Directive: Return every line of the data below that includes the string "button".

Given data:
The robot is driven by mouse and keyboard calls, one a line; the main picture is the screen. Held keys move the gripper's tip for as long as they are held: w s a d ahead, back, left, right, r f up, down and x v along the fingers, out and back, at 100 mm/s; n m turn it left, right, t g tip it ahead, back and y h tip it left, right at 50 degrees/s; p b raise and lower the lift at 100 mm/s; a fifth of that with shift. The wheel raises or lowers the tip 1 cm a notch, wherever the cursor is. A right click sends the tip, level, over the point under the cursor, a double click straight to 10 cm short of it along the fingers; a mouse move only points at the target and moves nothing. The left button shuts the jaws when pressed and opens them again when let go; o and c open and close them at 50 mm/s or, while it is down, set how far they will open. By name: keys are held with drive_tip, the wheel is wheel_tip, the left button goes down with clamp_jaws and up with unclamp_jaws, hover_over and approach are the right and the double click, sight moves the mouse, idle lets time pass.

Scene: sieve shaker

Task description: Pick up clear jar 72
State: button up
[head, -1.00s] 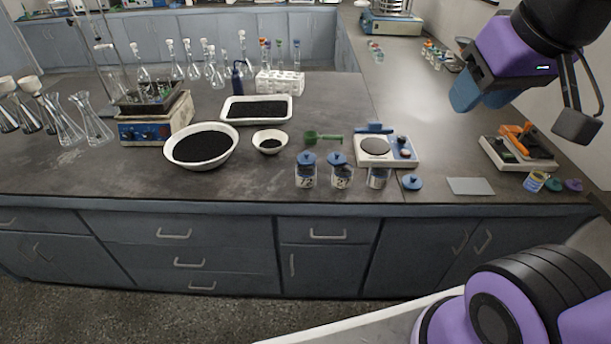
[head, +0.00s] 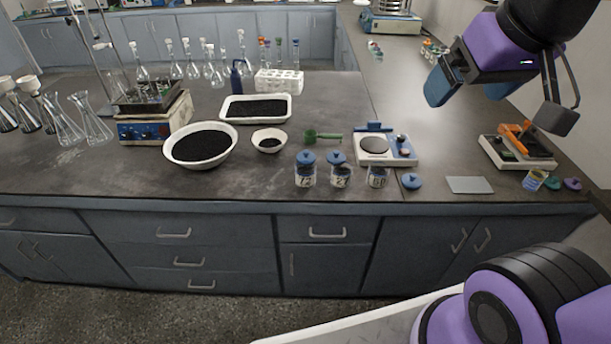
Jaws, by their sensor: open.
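Three clear jars stand in a row near the front edge of the bench. The left jar (head: 305,178) has a blue lid and a label that looks like 72. The middle jar (head: 341,179) has a blue lid and a label that looks like 27. The right jar (head: 377,179) has no lid on it, and its label is hard to read. A blue lid (head: 411,181) lies on the bench beside it. My gripper (head: 467,90) is open and empty, held in the air at the upper right, well apart from the jars.
A balance (head: 386,150) stands behind the right jar, and a green scoop (head: 323,136) lies behind the lidded jars. A small white bowl (head: 269,141) and a large white bowl (head: 201,147) hold black grains. A grey plate (head: 469,185) lies to the right. The bench's front strip left of the jars is clear.

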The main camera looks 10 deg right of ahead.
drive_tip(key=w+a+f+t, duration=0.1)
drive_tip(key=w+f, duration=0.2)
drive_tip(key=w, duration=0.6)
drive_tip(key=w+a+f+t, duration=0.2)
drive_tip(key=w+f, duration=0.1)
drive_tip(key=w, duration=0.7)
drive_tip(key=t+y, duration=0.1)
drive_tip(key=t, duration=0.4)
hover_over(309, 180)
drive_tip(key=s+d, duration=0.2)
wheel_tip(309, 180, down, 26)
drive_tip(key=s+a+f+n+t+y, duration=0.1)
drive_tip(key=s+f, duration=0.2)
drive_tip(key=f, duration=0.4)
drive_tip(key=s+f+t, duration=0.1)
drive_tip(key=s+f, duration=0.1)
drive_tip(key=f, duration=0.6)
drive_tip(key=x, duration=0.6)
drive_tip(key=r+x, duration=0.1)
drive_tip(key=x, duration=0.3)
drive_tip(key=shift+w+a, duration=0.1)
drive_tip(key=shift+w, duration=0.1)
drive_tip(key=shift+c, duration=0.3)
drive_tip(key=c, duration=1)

Task response:
The robot is driven by mouse and keyboard calls, one a line; the main picture is the screen. Held keys move the gripper's tip for as long as they are held: w s a d ahead, back, left, right, r f up, down and x v along the fingers, out and back, at 100 mm/s; n m turn it left, right, t g tip it ahead, back and y h tip it left, right at 50 degrees/s; p b raise and lower the lift at 100 mm/s; a fifth of that with shift. The wheel raises or lowers the tip 1 cm a notch, wherever the cursor is. A right click sends the tip, level, over the point under the cursor, a double click straight to 10 cm short of it along the fingers; a mouse move only points at the target and moves nothing. The left button shuts the jaws when pressed and opens them again when let go; o and c open and close them at 50 mm/s or, while it is down, set how far they will open. By name: keys are held with drive_tip, the wheel is wheel_tip, the left button goes down with clamp_jaws and up with unclamp_jaws, hover_over and approach are the right and the double click, sight moves the mouse, idle lets time pass.
State: button up

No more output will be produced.